Ce projet, dans le cadre duquel une série d’activités, d’actions et d’interactions ont été organisées, avait également pour objectif de rétablir la nation africaine en tant que nation de tous ses peuples et de faire du Ghana une véritable passerelle vers la patrie des Africains de la diaspora.
En 2000, la loi sur le droit de résidence était promulguée, accordant aux personnes d’ascendance africaine la possibilité de s’installer définitivement au Ghana, même si la technicité juridique du processus en fait une démarche compliquée.
Le premier Président du Ghana, Kwame Nkrumah, prônait déjà l’idée de faire revenir “à la maison” les membres de la diaspora, incarnant ainsi la vague de panafricanisme et d’unité noire qui a submergé le continent dans les années 1950 et 1960, lorsque la plupart des pays africains ont obtenu leur indépendance de leurs colons européens.
Premier pays d’Afrique subsaharienne à se libérer de son colonisateur européen en 1957, le Ghana a accueilli plusieurs personnalités du mouvement de libération noire: le précurseur de la lutte pour les droits civiques aux États-Unis, William Edward Burghardt Du Bois, a déménagé à Accra en 1961 et y a vécu pendant deux ans avant de mourir en 1963;. La poète et écrivaine, Maya Angelou, a aussi vécu au Ghana dans les années 1960 et Malcom X s’y est rendu à la même époque, alors que Muhammad Ali y a voyagé en 1964.
400 ans d’esclavage et 15 millions de victimes
Au Ghana, les forts et les donjons construits le long de la côte Atlantique témoignent encore aujourd'hui du sort des esclaves envoyés par bateaux en Amérique.
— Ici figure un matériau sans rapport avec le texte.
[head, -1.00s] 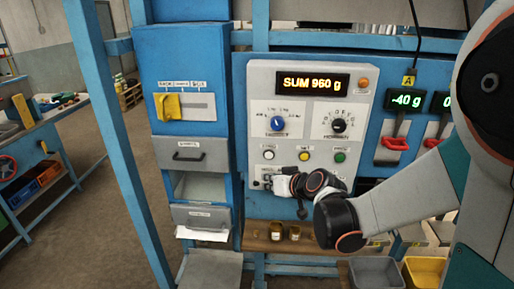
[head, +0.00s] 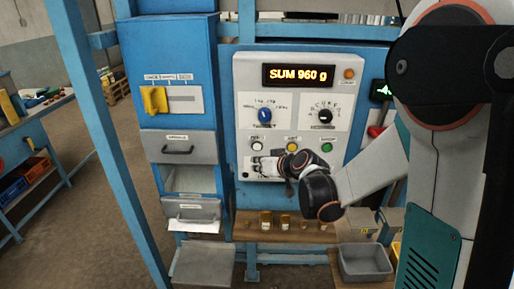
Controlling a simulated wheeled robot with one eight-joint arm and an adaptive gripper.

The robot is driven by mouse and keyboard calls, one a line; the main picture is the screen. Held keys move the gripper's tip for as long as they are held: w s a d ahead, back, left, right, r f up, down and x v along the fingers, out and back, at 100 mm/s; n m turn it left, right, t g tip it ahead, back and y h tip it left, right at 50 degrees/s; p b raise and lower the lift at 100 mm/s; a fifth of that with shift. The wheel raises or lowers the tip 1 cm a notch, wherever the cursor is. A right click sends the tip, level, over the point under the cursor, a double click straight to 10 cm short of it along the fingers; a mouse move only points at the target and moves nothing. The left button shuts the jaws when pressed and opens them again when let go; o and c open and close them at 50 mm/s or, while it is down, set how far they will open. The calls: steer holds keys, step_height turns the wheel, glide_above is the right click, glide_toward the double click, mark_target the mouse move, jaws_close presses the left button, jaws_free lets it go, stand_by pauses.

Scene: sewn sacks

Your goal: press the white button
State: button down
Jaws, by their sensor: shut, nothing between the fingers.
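The white button (head: 257,146) sits at the left of a row of buttons on the grey control panel (head: 246,89). A yellow button (head: 293,143) and a green button (head: 326,147) are to its right. My gripper (head: 256,168) is just below the white button, its fingers shut and pointing left in front of the panel's lower part. I see no contact with the button, which shows whole. The display (head: 298,75) above reads SUM 960 g.
A blue knob (head: 265,115) and a black knob (head: 325,116) are above the buttons. A blue cabinet with a yellow handle (head: 155,100) stands at left. Small brass-coloured cups (head: 266,219) stand on the wooden shelf below; a grey bin (head: 364,262) is lower right.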

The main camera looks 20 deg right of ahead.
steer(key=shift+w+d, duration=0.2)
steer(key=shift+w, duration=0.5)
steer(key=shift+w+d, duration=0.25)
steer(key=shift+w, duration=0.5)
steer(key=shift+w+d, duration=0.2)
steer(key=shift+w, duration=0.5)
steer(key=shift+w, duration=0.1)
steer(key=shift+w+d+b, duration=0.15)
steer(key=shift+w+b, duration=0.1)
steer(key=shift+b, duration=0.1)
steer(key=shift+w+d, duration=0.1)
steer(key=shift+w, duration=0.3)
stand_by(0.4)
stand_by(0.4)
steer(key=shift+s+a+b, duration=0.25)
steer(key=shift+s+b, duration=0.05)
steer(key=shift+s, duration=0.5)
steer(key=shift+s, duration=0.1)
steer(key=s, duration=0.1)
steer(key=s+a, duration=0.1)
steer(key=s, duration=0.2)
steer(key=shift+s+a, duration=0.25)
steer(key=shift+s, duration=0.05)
Pendant trois siècles, la Côte-de-l'Or britannique, ancien nom du Ghana, a été l'un des principaux points de départ de ce trafic.
Même s’il n’y a pas de chiffres exacts, l’UNESCO estime qu’entre le 16e et le 19e siècle, près de 15 millions d’hommes, de femmes et d’enfants ont été embarqués de force sur des navires négriers et vendus en tant qu’esclaves aux Amériques. Le château de Cape Coast était notamment utilisé à cet effet.